- _WORK TO COMPLETE_: Skip the pictures and repeat each line of the data exactly.

- _Recorded robot tool calls_:
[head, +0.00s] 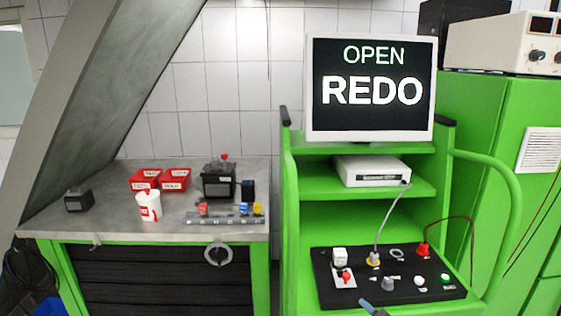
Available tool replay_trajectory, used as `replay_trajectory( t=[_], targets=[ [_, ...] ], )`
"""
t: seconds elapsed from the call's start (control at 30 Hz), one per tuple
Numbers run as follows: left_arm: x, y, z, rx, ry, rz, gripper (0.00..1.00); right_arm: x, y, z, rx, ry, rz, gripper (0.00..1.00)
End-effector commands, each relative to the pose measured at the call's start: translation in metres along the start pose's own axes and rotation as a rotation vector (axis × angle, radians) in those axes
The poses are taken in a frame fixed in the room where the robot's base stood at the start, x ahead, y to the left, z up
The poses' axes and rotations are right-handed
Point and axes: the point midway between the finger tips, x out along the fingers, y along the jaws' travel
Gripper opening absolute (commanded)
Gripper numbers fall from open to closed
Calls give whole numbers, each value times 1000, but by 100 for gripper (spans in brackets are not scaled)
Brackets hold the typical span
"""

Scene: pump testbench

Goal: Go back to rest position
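Neither of my grippers can be made out in the head view. A small blue-grey piece (368,306) with a dark end shows at the bottom edge, over the front of the black panel; I cannot tell what it is. The screen (370,88) on the green cart reads "OPEN" and "REDO".
A grey workbench (110,207) at left holds two red bins (146,179), a white cup (148,206), a black box (219,182) and a rack (225,220) with coloured parts. A white device (370,170) sits on the cart's middle shelf. A slanted grey panel (95,100) rises at left.

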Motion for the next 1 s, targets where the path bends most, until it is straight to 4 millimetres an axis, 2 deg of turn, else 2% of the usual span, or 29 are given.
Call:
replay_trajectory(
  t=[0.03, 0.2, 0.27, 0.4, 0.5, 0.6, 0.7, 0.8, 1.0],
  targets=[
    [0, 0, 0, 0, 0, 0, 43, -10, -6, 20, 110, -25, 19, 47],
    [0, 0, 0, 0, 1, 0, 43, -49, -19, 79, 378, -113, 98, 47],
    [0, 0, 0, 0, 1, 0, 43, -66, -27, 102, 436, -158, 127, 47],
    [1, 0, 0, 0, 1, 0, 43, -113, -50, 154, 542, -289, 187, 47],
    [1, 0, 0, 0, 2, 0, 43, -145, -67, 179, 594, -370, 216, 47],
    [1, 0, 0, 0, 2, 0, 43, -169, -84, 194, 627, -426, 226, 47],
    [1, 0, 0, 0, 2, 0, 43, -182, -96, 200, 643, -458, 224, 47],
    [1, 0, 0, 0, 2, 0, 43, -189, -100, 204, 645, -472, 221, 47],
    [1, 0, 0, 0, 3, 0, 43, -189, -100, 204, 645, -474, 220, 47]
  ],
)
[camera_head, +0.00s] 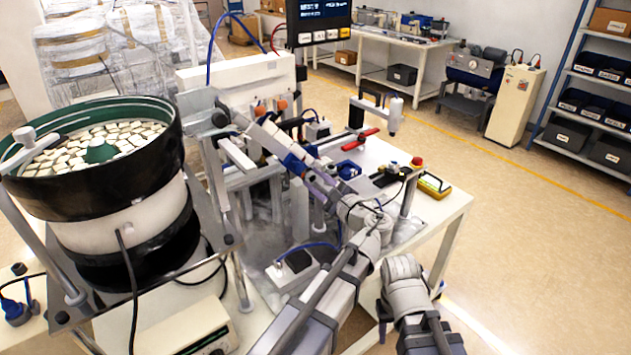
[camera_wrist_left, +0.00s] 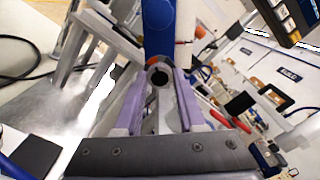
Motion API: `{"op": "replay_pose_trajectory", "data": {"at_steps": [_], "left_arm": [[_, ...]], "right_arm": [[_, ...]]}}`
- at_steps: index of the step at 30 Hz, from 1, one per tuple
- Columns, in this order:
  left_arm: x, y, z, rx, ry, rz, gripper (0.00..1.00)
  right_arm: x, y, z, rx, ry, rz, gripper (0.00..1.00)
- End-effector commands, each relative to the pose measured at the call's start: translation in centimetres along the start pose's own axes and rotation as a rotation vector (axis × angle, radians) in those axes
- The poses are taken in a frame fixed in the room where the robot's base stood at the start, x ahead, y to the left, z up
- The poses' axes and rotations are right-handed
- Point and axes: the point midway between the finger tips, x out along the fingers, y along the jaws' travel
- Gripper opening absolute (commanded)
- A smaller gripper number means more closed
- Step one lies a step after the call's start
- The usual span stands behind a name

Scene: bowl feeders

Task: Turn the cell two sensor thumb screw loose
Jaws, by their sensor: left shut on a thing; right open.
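My left gripper (camera_head: 305,172) reaches up and left from the bottom of the head view to a blue and grey part of the machine. In the left wrist view its two purple fingers (camera_wrist_left: 159,82) close around a small round grey piece with a dark hole (camera_wrist_left: 159,76), which appears to be the thumb screw. An orange-red bit shows just above it. A blue body (camera_wrist_left: 158,28) stands directly beyond the fingertips. The screw is too small to make out in the head view.
A bowl feeder (camera_head: 85,190) full of pale parts stands at the left. A display box (camera_head: 318,20) hangs above the station. A red-handled clamp (camera_head: 360,138) and a yellow-edged device (camera_head: 434,186) sit on the white table. The floor at the right is clear.

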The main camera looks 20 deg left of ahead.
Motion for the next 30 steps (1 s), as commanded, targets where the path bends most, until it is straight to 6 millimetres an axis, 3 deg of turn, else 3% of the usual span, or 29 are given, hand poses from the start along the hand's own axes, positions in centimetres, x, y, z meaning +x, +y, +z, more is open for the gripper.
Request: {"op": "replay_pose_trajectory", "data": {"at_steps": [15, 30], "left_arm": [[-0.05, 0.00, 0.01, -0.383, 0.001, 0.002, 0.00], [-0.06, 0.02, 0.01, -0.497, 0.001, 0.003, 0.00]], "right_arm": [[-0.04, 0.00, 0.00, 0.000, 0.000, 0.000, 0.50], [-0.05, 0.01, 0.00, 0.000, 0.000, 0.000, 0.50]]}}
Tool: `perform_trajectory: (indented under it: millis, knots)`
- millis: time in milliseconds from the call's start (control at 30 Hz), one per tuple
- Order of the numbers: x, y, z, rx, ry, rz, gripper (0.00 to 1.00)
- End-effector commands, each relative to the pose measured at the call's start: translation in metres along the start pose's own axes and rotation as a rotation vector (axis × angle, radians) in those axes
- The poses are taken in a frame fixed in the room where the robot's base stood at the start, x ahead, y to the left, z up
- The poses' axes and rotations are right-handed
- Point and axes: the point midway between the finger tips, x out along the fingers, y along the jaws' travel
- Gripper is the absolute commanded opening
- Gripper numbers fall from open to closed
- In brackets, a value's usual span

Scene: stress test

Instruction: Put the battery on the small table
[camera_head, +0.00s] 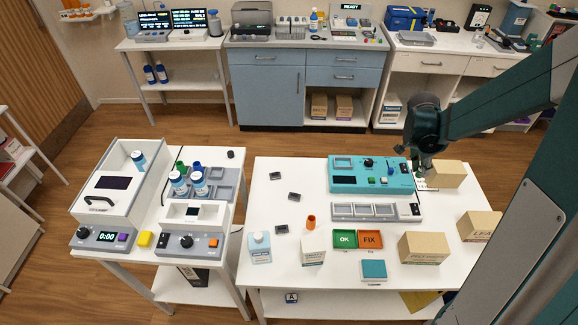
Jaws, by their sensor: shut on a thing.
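My gripper (423,171) points down at the back right of the larger white table (230,310), just right of the teal device (371,174). It is shut on a small thing that is mostly hidden by the fingers; I cannot tell whether it is the battery. A pale item with small parts lies right below the fingertips. Two small dark blocks (276,176) (294,196) lie on the same table at the left; what they are is too small to tell. The smaller white table (173,278) stands at the left, carrying white devices and bottles.
A cardboard box (446,174) stands right beside my gripper. More boxes (424,248) (478,226) stand at the front right. The larger table's back left is mostly clear.

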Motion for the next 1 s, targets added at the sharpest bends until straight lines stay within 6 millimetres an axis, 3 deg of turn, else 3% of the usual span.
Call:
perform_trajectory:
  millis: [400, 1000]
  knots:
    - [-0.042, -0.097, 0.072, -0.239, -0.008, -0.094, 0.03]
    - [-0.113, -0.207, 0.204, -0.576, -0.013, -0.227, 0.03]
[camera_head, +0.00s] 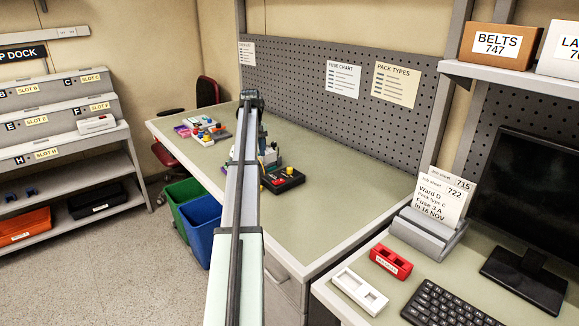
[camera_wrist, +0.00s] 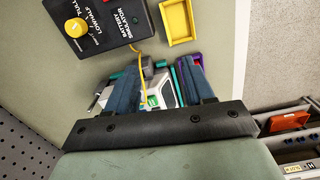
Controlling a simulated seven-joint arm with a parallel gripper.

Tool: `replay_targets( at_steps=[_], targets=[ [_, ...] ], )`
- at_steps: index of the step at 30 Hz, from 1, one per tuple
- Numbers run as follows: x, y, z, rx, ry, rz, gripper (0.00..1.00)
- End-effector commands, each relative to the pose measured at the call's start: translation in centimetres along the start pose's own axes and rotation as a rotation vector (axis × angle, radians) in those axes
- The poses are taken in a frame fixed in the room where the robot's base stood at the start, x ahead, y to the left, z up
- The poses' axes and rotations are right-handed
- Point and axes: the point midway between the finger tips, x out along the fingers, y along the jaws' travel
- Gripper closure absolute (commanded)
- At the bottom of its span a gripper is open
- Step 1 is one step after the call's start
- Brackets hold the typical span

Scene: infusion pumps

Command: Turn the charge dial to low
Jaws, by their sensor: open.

- _EXERCISE ANSWER_:
[head, +0.00s] 
Available tool replay_trajectory, used as `replay_trajectory( t=[_], targets=[ [_, ...] ], )`
"""
t: seconds elapsed from the call's start (control at 30 Hz), one per tuple
Numbers run as follows: left_arm: x, y, z, rx, ry, rz, gripper (0.00..1.00); right_arm: x, y, z, rx, ry, rz, gripper (0.00..1.00)
End-effector commands, each relative to the pose measured at the call's start: translation in metres along the start pose's own axes and rotation as a rotation vector (axis × angle, radians) in those axes
The poses are taken in a frame fixed in the room where the robot's base stood at the start, x ahead, y to the left, z up
The poses' axes and rotations are right-handed
Point and axes: the point midway between the finger tips, x out along the fingers, y along the jaws' travel
Gripper opening absolute (commanded)
Gripper numbers fall from open to closed
Calls give whole numbers, each value times 1000, but by 100 for gripper (spans in brackets are not scaled)
Brackets hold the typical span
"""

Scene: pump testbench

Goal: Go back to rest position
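Neither of my grippers can be made out in the head view. A small blue-grey piece (368,306) with a dark end shows at the bottom edge, over the front of the black panel; I cannot tell what it is. The screen (370,88) on the green cart reads "OPEN" and "REDO".
A grey workbench (110,207) at left holds two red bins (146,179), a white cup (148,206), a black box (219,182) and a rack (225,220) with coloured parts. A white device (370,170) sits on the cart's middle shelf. A slanted grey panel (95,100) rises at left.

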Motion for the next 1 s, targets where the path bends most, until it is straight to 4 millimetres an axis, 2 deg of turn, else 2% of the usual span, or 29 are given.
Call:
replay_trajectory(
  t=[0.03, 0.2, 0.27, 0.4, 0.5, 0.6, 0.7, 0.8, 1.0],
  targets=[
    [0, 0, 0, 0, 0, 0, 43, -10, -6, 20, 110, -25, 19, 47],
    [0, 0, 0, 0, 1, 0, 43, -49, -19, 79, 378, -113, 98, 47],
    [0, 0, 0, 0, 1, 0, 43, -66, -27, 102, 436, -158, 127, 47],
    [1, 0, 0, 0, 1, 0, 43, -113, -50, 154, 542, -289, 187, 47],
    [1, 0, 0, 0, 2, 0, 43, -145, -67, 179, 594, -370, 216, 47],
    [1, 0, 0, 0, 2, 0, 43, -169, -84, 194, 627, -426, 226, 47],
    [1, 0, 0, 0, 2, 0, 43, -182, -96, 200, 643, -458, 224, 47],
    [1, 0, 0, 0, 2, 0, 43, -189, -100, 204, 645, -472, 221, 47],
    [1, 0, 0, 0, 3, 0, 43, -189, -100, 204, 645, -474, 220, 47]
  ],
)
[camera_head, +0.00s] 
[camera_wrist_left, +0.00s] 
Motion API: `{"op": "replay_pose_trajectory", "data": {"at_steps": [_], "left_arm": [[_, ...]], "right_arm": [[_, ...]]}}`
- at_steps: index of the step at 30 Hz, from 1, one per tuple
- Columns, in this order:
  left_arm: x, y, z, rx, ry, rz, gripper (0.00..1.00)
  right_arm: x, y, z, rx, ry, rz, gripper (0.00..1.00)
- End-effector commands, each relative to the pose measured at the call's start: translation in centimetres along the start pose's own axes and rotation as a rotation vector (axis × angle, radians) in those axes
- The poses are taken in a frame fixed in the room where the robot's base stood at the start, x ahead, y to the left, z up
- The poses' axes and rotations are right-handed
- Point and axes: the point midway between the finger tips, x out along the fingers, y along the jaws' travel
- Gripper opening absolute (commanded)
- A smaller gripper number means more closed
- Step one lies a step after the call's start
- The usual span stands behind a name

Scene: bowl feeders

Task: Turn the cell two sensor thumb screw loose
Jaws, by their sensor: left shut on a thing; right open.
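My left gripper (camera_head: 305,172) reaches up and left from the bottom of the head view to a blue and grey part of the machine. In the left wrist view its two purple fingers (camera_wrist_left: 159,82) close around a small round grey piece with a dark hole (camera_wrist_left: 159,76), which appears to be the thumb screw. An orange-red bit shows just above it. A blue body (camera_wrist_left: 158,28) stands directly beyond the fingertips. The screw is too small to make out in the head view.
A bowl feeder (camera_head: 85,190) full of pale parts stands at the left. A display box (camera_head: 318,20) hangs above the station. A red-handled clamp (camera_head: 360,138) and a yellow-edged device (camera_head: 434,186) sit on the white table. The floor at the right is clear.

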The main camera looks 20 deg left of ahead.
Motion for the next 30 steps (1 s), as commanded, targets where the path bends most, until it is straight to 6 millimetres an axis, 3 deg of turn, else 3% of the usual span, or 29 are given, hand poses from the start along the hand's own axes, positions in centimetres, x, y, z meaning +x, +y, +z, more is open for the gripper.
Request: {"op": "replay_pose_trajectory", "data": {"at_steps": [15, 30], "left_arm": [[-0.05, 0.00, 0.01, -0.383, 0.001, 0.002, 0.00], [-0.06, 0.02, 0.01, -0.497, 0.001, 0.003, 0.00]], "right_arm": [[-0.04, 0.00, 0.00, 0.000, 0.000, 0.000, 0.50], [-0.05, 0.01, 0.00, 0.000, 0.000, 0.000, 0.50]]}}
Tool: `perform_trajectory: (indented under it: millis, knots)`
- millis: time in milliseconds from the call's start (control at 30 Hz), one per tuple
- Order of the numbers: x, y, z, rx, ry, rz, gripper (0.00 to 1.00)
- End-effector commands, each relative to the pose measured at the call's start: translation in metres along the start pose's own axes and rotation as a rotation vector (axis × angle, radians) in those axes
- The poses are taken in a frame fixed in the room where the robot's base stood at the start, x ahead, y to the left, z up
- The poses' axes and rotations are right-handed
- Point and axes: the point midway between the finger tips, x out along the fingers, y along the jaws' travel
- Gripper is the absolute commanded opening
- Gripper numbers fall from open to closed
- In brackets, a value's usual span

Scene: stress test

Instruction: Put the battery on the small table
[camera_head, +0.00s] 
Jaws, by their sensor: shut on a thing.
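My gripper (423,171) points down at the back right of the larger white table (230,310), just right of the teal device (371,174). It is shut on a small thing that is mostly hidden by the fingers; I cannot tell whether it is the battery. A pale item with small parts lies right below the fingertips. Two small dark blocks (276,176) (294,196) lie on the same table at the left; what they are is too small to tell. The smaller white table (173,278) stands at the left, carrying white devices and bottles.
A cardboard box (446,174) stands right beside my gripper. More boxes (424,248) (478,226) stand at the front right. The larger table's back left is mostly clear.

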Motion for the next 1 s, targets added at the sharpest bends until straight lines stay within 6 millimetres an axis, 3 deg of turn, else 3% of the usual span.
Call:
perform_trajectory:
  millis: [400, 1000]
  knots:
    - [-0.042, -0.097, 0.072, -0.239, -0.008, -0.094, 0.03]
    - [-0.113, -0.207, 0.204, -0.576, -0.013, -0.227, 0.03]
[camera_head, +0.00s] 
[camera_wrist, +0.00s] 
Controlling a simulated seven-joint arm with a parallel gripper.

Tool: `replay_targets( at_steps=[_], targets=[ [_, ...] ], )`
- at_steps: index of the step at 30 Hz, from 1, one per tuple
- Numbers run as follows: x, y, z, rx, ry, rz, gripper (0.00..1.00)
- End-effector commands, each relative to the pose measured at the call's start: translation in centimetres along the start pose's own axes and rotation as a rotation vector (axis × angle, radians) in those axes
- The poses are taken in a frame fixed in the room where the robot's base stood at the start, x ahead, y to the left, z up
- The poses' axes and rotations are right-handed
- Point and axes: the point midway between the finger tips, x out along the fingers, y along the jaws' travel
- Gripper closure absolute (commanded)
- At the bottom of its span a gripper is open
- Step 1 is one step after the call's start
- Brackets hold the typical span

Scene: infusion pumps

Command: Turn the charge dial to low
Jaws, by their sensor: open.

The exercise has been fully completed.